Robot trajectory data:
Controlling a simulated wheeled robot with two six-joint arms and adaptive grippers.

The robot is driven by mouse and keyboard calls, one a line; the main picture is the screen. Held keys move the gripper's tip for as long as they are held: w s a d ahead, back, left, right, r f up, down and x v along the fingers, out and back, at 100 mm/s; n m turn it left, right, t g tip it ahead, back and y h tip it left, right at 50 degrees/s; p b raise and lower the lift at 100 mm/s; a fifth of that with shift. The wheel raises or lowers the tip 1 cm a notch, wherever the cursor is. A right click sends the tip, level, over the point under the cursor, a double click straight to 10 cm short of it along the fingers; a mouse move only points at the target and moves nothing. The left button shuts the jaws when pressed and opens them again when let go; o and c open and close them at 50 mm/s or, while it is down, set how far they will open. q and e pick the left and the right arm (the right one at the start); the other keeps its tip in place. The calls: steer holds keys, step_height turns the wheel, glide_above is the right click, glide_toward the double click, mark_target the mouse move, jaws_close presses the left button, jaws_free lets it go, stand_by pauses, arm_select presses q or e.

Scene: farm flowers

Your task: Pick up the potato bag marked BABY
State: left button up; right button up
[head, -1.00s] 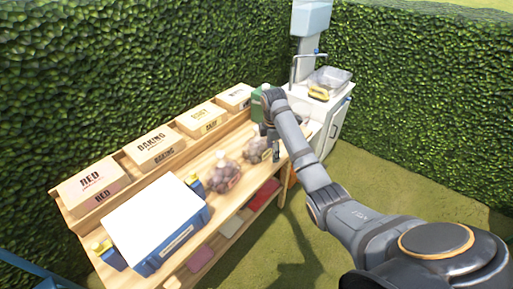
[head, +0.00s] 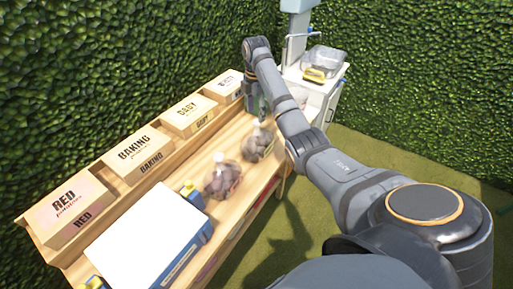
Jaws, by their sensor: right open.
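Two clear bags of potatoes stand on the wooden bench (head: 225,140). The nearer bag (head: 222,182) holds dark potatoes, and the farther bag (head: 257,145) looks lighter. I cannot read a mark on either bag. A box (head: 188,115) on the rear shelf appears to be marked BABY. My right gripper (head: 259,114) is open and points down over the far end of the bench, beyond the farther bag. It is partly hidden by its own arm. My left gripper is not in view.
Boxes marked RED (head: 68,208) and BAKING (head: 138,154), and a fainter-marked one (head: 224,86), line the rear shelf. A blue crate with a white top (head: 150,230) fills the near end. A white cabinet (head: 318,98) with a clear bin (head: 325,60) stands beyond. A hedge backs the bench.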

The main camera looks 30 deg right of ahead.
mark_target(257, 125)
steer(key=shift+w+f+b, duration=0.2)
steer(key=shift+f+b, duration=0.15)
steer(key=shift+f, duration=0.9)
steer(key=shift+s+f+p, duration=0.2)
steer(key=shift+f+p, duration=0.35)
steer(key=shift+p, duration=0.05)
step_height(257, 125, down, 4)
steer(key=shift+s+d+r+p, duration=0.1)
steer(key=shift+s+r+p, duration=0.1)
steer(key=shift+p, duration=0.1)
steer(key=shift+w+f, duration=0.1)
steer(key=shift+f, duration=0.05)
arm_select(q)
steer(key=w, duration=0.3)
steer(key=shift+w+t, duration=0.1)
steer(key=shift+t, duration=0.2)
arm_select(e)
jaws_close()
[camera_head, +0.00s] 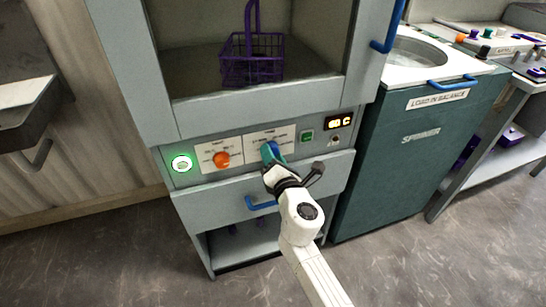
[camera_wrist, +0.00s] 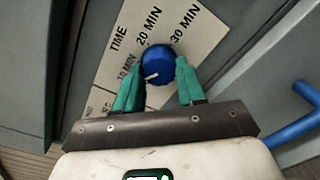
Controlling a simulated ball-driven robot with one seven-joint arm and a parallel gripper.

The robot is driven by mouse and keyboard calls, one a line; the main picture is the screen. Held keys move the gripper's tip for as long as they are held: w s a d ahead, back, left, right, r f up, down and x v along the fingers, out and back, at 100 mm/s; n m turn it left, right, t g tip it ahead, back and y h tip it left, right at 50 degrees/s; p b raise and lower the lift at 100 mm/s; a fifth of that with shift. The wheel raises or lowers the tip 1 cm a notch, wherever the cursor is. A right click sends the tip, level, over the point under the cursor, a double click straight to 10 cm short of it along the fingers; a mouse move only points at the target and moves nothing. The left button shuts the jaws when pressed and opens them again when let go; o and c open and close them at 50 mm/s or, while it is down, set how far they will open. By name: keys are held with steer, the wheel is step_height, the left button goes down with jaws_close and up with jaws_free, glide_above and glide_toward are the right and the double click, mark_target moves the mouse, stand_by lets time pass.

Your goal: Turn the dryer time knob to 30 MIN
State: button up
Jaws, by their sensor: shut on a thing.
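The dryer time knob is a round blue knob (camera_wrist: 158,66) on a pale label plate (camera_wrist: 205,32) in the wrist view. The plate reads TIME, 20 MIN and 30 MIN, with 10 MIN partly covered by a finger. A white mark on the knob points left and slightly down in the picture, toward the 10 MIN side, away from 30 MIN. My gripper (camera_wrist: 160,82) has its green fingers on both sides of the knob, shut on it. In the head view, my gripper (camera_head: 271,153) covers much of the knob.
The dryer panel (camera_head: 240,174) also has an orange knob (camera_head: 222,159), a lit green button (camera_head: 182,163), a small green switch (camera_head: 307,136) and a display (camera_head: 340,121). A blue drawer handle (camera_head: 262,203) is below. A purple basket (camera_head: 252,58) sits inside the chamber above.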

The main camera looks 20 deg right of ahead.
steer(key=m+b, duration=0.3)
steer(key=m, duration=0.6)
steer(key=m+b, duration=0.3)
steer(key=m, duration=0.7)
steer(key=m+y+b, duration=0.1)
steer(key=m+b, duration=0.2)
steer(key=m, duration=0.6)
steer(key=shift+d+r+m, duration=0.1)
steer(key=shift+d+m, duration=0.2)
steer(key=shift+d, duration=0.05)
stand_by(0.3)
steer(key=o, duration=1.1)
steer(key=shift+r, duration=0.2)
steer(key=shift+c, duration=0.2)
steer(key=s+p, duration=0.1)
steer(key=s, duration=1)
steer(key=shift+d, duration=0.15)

> _What to do_: From the listing above, collect every line that mentions the word "State".

> _Written response_:
State: left button up; right button up
State: button up

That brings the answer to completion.